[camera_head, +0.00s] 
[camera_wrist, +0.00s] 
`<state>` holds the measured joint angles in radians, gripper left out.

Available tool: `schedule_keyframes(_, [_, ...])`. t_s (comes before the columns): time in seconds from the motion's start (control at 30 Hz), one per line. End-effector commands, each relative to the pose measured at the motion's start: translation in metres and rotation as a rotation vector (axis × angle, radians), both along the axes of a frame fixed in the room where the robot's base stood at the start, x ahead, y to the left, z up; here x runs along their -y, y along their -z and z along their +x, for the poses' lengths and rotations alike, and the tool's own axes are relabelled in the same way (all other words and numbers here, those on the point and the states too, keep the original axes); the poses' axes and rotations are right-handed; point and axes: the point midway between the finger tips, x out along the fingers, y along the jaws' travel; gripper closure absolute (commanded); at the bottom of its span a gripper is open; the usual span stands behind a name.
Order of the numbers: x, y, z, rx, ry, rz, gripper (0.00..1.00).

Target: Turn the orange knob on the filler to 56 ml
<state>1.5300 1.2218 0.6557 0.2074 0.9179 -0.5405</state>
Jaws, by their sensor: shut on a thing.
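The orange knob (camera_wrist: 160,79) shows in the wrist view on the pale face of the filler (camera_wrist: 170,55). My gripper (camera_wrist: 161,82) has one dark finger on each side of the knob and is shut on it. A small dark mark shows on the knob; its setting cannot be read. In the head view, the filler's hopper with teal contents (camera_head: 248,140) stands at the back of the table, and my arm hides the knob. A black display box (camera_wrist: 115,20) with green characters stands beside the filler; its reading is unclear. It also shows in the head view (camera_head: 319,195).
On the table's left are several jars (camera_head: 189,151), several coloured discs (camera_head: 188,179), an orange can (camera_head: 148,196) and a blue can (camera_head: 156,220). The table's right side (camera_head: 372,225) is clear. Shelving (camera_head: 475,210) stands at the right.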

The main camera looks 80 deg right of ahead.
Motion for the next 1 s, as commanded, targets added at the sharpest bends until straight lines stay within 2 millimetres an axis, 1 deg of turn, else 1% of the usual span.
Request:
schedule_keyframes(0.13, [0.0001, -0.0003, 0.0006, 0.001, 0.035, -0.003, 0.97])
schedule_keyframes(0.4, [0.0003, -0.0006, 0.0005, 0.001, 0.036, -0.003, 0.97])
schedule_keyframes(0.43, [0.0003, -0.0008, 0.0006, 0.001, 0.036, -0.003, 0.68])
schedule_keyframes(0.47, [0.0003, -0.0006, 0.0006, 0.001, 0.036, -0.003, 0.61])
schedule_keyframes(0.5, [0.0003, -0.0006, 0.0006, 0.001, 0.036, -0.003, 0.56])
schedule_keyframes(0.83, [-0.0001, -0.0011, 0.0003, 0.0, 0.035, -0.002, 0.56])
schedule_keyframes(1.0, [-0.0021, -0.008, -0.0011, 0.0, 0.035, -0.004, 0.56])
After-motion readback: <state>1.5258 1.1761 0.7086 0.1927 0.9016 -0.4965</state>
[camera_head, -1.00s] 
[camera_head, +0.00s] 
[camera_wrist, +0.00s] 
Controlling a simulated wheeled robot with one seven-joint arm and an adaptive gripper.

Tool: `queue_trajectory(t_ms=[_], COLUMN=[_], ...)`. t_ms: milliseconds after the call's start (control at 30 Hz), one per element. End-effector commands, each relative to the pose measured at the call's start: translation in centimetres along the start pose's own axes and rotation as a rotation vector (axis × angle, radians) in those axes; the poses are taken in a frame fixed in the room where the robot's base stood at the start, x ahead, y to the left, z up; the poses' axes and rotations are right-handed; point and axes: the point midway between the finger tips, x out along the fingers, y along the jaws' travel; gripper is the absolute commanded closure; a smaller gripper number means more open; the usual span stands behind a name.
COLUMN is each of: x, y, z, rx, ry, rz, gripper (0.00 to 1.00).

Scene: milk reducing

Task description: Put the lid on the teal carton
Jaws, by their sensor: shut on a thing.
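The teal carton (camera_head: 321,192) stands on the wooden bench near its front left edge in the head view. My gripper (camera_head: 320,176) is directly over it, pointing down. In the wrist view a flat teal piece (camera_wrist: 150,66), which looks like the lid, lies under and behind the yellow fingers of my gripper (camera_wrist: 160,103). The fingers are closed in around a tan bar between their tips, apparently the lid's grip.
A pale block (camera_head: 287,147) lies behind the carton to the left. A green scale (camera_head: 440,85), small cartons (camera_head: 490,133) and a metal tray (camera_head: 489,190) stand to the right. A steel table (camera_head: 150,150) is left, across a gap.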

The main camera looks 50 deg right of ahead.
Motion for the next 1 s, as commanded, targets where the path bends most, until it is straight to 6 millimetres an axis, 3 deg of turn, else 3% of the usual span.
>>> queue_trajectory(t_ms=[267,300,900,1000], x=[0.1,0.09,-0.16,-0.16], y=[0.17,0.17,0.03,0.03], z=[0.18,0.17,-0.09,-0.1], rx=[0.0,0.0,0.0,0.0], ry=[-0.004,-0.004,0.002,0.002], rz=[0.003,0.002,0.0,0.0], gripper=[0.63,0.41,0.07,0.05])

────────────────────────────────────────

Look back at the data above. Transcribe exactly the lines starting at the line that contains "Target: Turn the" and ending at the line that contains "<state>1.5300 1.2218 0.6557".

Target: Turn the orange knob on the filler to 56 ml
<state>1.5300 1.2218 0.6557 0.2074 0.9179 -0.5405</state>

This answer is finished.